DOJ Claims Yale ‘Illegally Discriminates’ Against Asians and Whites
Written by SOURCE on August 14, 2020
A two-year investigation conducted by the Department of Justice finds Yale University’s undergraduate admissions process has been “illegally discriminating” against Asian and white applicants, AP reports.
“Yale grants substantial, and often determinative, preferences based on race to certain racially-favored applicants and relatively and significantly disfavors other applicants because of their race,” Civil Rights Division official Eric Dreiband wrote in the letter to the school. “Yale’s race discrimination imposes undue and unlawful penalties on racially-disfavored applicants, including in particular Asian American and White applicants.”
The DOJ states that white and Asian applicants are one-tenth to one-fourth as likely to be admitted as Black students with similar academic accomplishments.
The investigation stems from a 2016 complaint filed by a coalition of 132 Asian-American organizations, accusing Yale, Dartmouth, and Brown of discrimination in their admission process. The complaint, penned by the Asian American Coalition for Education, argues that the percentage of Asian American students accepted by the three universities has remained the same the last two decades due to their enforcement of racial quotas and caps.
The Justice Department’s investigation into Yale continues the Trump administration’s efforts to look into how Ivy League schools are conducting their admission process.
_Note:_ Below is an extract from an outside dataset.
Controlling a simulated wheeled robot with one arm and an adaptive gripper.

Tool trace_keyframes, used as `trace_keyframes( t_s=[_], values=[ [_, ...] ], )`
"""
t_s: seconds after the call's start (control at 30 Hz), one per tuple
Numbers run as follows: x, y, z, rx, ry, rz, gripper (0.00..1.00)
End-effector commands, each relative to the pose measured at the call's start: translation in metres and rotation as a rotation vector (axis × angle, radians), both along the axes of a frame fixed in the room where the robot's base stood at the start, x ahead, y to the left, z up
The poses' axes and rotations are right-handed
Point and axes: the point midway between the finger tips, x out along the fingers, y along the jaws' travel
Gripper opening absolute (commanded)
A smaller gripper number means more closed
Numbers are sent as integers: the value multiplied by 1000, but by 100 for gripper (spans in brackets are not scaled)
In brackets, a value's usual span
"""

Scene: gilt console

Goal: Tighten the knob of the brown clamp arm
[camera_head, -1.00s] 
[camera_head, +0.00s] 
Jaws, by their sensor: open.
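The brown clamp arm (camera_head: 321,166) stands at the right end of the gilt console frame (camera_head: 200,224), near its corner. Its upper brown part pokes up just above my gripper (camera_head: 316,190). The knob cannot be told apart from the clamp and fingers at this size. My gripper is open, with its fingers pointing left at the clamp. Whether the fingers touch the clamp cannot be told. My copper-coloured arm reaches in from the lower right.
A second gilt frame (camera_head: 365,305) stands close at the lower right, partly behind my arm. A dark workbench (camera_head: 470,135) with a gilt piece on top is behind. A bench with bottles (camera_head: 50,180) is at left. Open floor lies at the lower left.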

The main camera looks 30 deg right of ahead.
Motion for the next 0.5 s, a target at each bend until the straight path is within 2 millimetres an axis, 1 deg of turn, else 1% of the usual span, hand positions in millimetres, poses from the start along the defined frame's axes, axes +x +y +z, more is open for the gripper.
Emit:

The DOJ publicly supported a 2018 lawsuit brought forth by Asian-American students and their families alleging that Harvard University was in violation of Title VI of the Civil Rights Act of 1964, which “requires that public funds, to which all taxpayers of all races [colors, and national origins] contribute, not be spent in any fashion which encourages, entrenches, subsidizes or results in racial [color or national origin] discrimination.”
The Justice Department demands that Yale no longer consider race in their admissions process, but if they continue to do so, the DOJ is requesting the school submit a plan “demonstrating its proposal is narrowly tailored as required by law, including by identifying a date for the end of race discrimination.” Yale, however, stands by their current admission standards, saying, “We are proud of Yale’s admissions practices, and we will not change them on the basis of such a meritless, hasty accusation.”